The price would count for little if the performances were substandard, but what we have here is the symphonic cycle which has set the benchmark for all future Raff recordings. The Bamberg Symphony Orchestra is one of those fine, disciplined sonorous German provincial orchestras which are the envy of concert goers in other countries. In Hans Stadlmair, Tudor has a conductor who treats these unfamiliar scores as if he was bringing his own unique interpretation to well known repertory pieces. These are not safe, pedestrian run-throughs, recorded as an archival exercise. At least one alternative recording is available for most of the pieces, although if you want the Orchestral Suites Nos.1 and No.2 and the Benedetto Marcello and Die Parole Overtures, Tudor offers the only option. Where there are alternatives, though, in most cases Stadlmair's is the performance to go for.

There's little point in ploughing through each recording in detail when the CDs were thoroughly dissected when they were issued individually, so here's a full list of the couplings and their reviews on this site:

CD1: Symphony No.1 An das Vaterland - review.
CD2: Symphony No.2, Suite: Aus Thuringia - review.
CD3: Symphony No.3 Im Walde, Italian Suite - review.
CD4: Symphony No.4, Concert Overture, four Opera Overtures - review.
CD5: Symphony No.5 Lenore, Suite No.1 - review.
CD6: Symphony No6, Suite No.2 In Ungarische Weise - review.
CD7: Symphony No.7 In den Alpen, Abends-Rhapsodie, JS Bach's Chaconne- review.
CD8: Symphonies Nos.8 Frühllingsklänge and No.10 Zur Herbstzeit- review.
CD9: Symphonies Nos.9 Im Sommer and No.11 Der Winter - review.
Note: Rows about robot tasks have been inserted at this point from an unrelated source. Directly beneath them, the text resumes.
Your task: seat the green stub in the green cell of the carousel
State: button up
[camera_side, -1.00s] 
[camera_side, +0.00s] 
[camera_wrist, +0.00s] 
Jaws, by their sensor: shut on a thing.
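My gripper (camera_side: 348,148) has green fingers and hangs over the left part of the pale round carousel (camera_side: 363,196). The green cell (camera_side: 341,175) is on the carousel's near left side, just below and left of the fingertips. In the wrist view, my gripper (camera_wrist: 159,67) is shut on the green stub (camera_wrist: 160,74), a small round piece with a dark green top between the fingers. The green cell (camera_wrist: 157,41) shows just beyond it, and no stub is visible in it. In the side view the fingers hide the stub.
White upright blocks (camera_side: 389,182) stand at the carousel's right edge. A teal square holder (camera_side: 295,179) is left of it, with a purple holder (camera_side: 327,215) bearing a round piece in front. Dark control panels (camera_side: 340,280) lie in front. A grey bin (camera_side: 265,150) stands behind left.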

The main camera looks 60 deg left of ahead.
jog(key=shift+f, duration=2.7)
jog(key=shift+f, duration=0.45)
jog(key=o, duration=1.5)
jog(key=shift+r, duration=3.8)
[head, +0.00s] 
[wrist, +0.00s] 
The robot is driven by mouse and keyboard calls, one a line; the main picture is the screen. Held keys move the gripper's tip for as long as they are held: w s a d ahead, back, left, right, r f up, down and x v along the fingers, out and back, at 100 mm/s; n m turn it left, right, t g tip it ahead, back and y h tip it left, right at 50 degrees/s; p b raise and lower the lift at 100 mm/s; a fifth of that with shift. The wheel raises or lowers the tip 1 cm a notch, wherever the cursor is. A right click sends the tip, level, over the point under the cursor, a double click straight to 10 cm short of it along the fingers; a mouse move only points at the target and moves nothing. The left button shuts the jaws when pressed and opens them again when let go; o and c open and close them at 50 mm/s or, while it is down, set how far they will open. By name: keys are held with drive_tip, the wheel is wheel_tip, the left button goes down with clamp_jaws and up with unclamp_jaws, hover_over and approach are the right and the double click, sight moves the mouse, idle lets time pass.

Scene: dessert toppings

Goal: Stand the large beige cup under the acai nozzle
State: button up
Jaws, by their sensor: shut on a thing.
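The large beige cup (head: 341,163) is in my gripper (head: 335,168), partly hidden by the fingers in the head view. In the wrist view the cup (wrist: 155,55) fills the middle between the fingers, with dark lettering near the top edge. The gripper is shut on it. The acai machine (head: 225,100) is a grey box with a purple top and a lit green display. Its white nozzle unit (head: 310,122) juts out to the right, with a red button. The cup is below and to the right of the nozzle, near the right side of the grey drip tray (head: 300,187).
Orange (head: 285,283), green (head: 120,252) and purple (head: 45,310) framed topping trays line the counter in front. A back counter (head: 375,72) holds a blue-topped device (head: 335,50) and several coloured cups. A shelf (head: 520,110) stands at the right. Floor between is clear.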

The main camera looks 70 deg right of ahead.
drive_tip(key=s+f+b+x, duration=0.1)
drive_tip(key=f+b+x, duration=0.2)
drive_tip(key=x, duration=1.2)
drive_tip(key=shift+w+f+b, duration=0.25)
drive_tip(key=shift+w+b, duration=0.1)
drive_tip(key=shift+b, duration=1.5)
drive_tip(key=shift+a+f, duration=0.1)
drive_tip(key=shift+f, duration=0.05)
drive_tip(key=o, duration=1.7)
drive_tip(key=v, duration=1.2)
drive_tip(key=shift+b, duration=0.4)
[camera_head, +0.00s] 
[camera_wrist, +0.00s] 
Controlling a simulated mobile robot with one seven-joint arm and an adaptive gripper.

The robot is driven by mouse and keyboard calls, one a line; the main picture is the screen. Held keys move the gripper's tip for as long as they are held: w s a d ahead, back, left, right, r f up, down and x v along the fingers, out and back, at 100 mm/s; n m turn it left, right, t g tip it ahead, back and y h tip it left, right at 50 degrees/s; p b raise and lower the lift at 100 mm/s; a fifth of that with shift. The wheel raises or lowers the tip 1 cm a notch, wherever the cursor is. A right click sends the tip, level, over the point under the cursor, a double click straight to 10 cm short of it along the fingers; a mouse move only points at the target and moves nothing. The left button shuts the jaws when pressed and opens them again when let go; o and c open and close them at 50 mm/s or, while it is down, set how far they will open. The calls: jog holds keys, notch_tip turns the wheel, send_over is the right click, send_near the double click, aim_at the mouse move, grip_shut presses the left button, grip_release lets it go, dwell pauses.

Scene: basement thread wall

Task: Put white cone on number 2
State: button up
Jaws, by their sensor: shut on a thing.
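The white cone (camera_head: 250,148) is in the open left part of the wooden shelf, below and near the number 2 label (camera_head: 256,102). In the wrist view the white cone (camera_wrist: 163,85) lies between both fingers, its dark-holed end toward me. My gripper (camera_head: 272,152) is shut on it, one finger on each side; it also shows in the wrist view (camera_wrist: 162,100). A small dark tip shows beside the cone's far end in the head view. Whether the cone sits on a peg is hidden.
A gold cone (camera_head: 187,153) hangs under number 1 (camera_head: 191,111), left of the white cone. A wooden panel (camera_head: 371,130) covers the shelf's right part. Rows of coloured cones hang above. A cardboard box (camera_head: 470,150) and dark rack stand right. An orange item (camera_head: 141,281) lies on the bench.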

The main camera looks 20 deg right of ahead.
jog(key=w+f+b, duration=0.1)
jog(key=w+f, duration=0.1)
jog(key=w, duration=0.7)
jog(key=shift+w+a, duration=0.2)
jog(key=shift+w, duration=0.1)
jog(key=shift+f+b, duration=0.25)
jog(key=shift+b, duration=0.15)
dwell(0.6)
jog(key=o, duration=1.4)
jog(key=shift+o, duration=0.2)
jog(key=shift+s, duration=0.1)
Sonically, these pressings appear to be identical with the original single-issue CDs, and that is just fine as Tudor's sound is warm and detailed with just enough reverberation to give plenty of "concert" ambience. The trilingual insert notes, all 128 pages of them, offer nothing new. Indeed, odd paragraphs and sometimes more have been cut from the original booklets, the most glaring example being the extended discussion of the programme to the An das Vaterland Symphony. This is a shame; the notes were generally illuminating and often extensive. Although the editing has been intelligently done, it does seem a needless economy, compounded by the omission of full, or indeed any, track listings. These are confined to the back of each CD's cardboard sleeve, which is just about the minimum which is required. Surely for the sake of one page, at least a summary of each CD's contents could have been included at the start of the booklet?

All in all, despite the evident economy employed in putting together the booklet, this set has to get an enthusiastic welcome, bringing together as it does some of the finest recorded performances of Raff's symphonies and orchestral music at a real budget price.